By Cal Kellogg
Rain had fallen overnight and it was chilly. Both the air temperature and the water temperature hovered in the low 40’s. Fingers of fog snaked through the pines on the hillsides above the lake and the surface was dotted with leaves, pine needles and twigs due to a rapidly rising water level. Yet the water itself was nearly crystal clear.
The kayak cut though the water silently and the Lowrance unit to my right indicated a speed of 1.8 mph. On the portside a trolling fly was working off my hybrid leadcore rig at 5 feet deep. A copper Trigger Spoon Jr. was swim just under the surface on the starboard side on a spinning rod rigged with 8-pound test.
Clearing the cove, I turned up the lake and was just thinking that I was surprise I hadn’t had a bite when the trolling fly got hit, hit again and then hooked a fish. Snatching the rod from the holder I made a crank or two on the reel and felt the fish come off, but I didn’t have time to feel any disappointment.
Glancing down I was shocked to see the spinning rod buried and bucking against the fight of a determined fish. Double hookup!
Putting the leadcore rod back into its holder with my left hand, I grabbed the spinning rod with my right and peddled forward to keep the kayak from spinning around and tangling my world.
The trout put up a strong fight with lots of head shaking, but it was no match for the flex of the spinning rod and I soon had the rainbow beside the kayak. The trout was chrome bright and contrasted brilliantly against the background of the water.
I’d forgotten my net, but the trout looked solidly hooked so I slid it up towards the nose of the kayak and lifted it aboard. The rainbow was a chunky planter that measured about 16 inches long. What a way to kick off the trout season!
If you are a regular reader of my trout fishing stories here in the Fish Sniffer or a viewer of my trout stuff on YouTube, you might be thinking I was fishing at some off the grid destination in far northern California.
Not this time. The action I just described took place at Rollins Lake, just off Highway 80 near the town of Colfax.
If you’re not familiar with Rollins Reservoir or Rollins Lake as the locals here know it, Rollins was formed in 1965 when the Nevada Irrigation District completed construction of a 228-foot-high, 1,840-foot-long earthen dam on the Bear River. The intent was to create a multiple use reservoir that would create electricity while providing flood control, drinking water, irrigation water and recreation for residents of the surround foothill communities.
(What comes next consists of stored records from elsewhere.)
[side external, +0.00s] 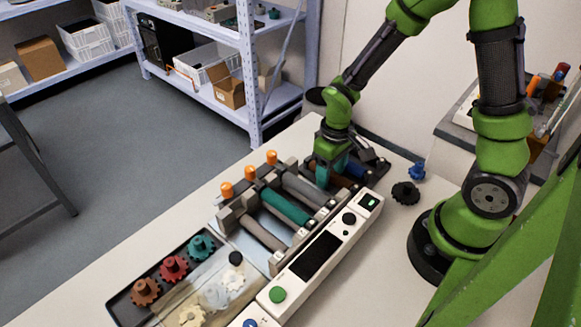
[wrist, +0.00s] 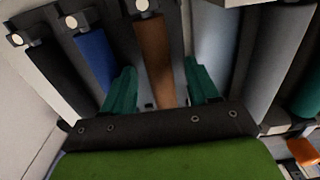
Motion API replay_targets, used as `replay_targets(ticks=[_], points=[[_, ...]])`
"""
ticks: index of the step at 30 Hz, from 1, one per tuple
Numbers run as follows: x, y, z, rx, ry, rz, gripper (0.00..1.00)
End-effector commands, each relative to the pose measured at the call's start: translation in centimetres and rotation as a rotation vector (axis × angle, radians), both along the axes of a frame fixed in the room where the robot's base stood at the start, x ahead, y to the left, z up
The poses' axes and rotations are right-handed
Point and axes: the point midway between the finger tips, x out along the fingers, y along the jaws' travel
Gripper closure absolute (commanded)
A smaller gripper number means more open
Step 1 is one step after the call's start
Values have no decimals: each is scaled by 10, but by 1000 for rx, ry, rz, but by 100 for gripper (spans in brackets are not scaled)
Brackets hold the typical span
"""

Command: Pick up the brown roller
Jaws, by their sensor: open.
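The brown roller (wrist: 155,62) lies in a dark holder, running up and down in the wrist view. In the side view the brown roller (side external: 325,172) shows only in part beside my gripper. My gripper (wrist: 160,85) is open, with one teal finger on each side of the brown roller; I cannot tell whether they touch it. In the side view my gripper (side external: 326,178) points down over the holder (side external: 376,172) behind the printer.
A blue roller (wrist: 96,58) and a black roller (wrist: 48,75) lie left of the brown one. The printer (side external: 262,215) holds grey and teal rollers. Black (side external: 405,192) and blue (side external: 417,171) gears lie on the table to the right. A gear tray (side external: 122,306) stands at front left.

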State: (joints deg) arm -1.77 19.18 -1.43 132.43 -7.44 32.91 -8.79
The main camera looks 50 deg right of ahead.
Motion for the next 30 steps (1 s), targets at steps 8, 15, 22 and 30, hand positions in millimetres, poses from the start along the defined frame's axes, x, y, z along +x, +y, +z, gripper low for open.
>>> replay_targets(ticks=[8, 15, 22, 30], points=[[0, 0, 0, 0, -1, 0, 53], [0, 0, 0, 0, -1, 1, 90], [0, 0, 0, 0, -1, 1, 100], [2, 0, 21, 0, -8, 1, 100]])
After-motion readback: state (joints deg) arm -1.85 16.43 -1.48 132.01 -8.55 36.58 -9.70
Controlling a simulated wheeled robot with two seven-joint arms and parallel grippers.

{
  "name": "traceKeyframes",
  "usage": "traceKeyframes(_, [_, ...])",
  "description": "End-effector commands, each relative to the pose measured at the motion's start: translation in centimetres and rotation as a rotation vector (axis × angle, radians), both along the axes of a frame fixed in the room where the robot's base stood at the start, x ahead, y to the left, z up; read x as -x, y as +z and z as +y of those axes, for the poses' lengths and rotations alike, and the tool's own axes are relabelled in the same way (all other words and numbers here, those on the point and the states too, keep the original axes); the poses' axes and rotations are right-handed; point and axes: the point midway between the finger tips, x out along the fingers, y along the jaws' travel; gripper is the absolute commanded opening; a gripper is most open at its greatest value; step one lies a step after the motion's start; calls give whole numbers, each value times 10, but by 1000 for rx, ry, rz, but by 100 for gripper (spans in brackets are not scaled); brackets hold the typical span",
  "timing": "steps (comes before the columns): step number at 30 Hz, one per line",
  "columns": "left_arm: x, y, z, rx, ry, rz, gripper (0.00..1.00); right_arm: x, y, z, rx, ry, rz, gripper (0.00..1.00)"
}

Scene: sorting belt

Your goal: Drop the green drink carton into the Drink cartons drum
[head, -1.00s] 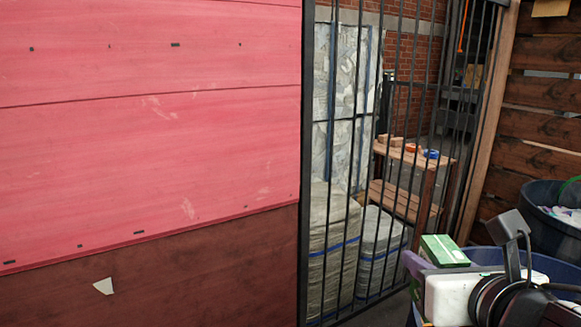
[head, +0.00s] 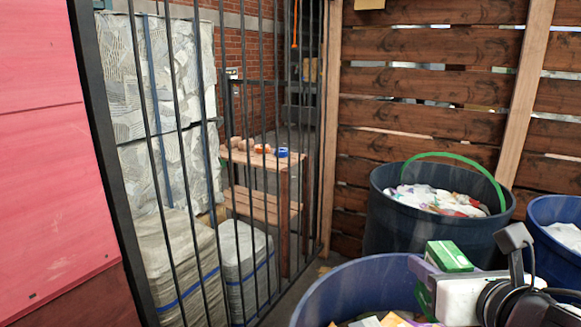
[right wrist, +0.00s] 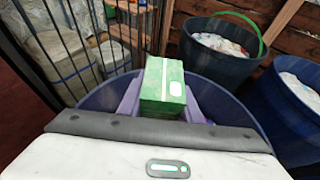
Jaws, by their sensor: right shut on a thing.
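My right gripper (head: 424,270) is shut on the green drink carton (head: 449,256), a green box with a white stripe and label. The carton also shows in the right wrist view (right wrist: 162,88), between the purple fingers. It is held above a blue drum (head: 345,283) at the bottom of the head view, with cartons and paper-like pieces inside. In the right wrist view the drum's rim (right wrist: 95,92) lies behind and around the carton. No drum label is readable. My left gripper is not in view.
A dark drum (head: 400,232) with a green hoop and mixed white waste stands behind. Another blue drum (head: 551,247) is at the right edge. A barred gate (head: 163,160) and a plank wall (head: 430,90) close off the back. Wrapped bales (head: 180,262) stand behind the bars.

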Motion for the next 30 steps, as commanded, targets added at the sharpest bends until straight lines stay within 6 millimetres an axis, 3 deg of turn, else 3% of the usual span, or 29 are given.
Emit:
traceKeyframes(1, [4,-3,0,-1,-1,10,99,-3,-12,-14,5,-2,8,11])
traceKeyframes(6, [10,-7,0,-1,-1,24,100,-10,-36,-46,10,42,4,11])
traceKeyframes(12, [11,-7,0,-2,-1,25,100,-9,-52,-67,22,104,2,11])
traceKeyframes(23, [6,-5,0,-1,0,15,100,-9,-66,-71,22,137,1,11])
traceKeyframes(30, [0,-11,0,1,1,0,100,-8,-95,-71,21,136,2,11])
The lake features two arms, the Bear River Arm and the Greenhorn Creek Arm and a main body. When at maximum capacity Rollins holds 66,000 acre feet of water.
With trout number one on the stringer I continued to troll the upper reaches of the main body and the lower reaches of the Bear River Arm and I kept on hooking fish.
As the morning went on, the water temperature began to rise and the bite really kicked into high gear. The rainbows I was catching had been planted about 5 weeks before and they had really taken to their surroundings. The primary forage in Rollins are pond smelt and the rainbows were feeding heavily on them as evidenced by the smelt they were spitting up in the kayak.
By early afternoon I’d landed a total of 17 trout, lost a few others and had a limit on my stringer. It was time to head back to the ramp and then home to Foresthill, but I knew I’d be back on Rollins Lake’s emerald green waters soon enjoying the solitude and Sierra scenery.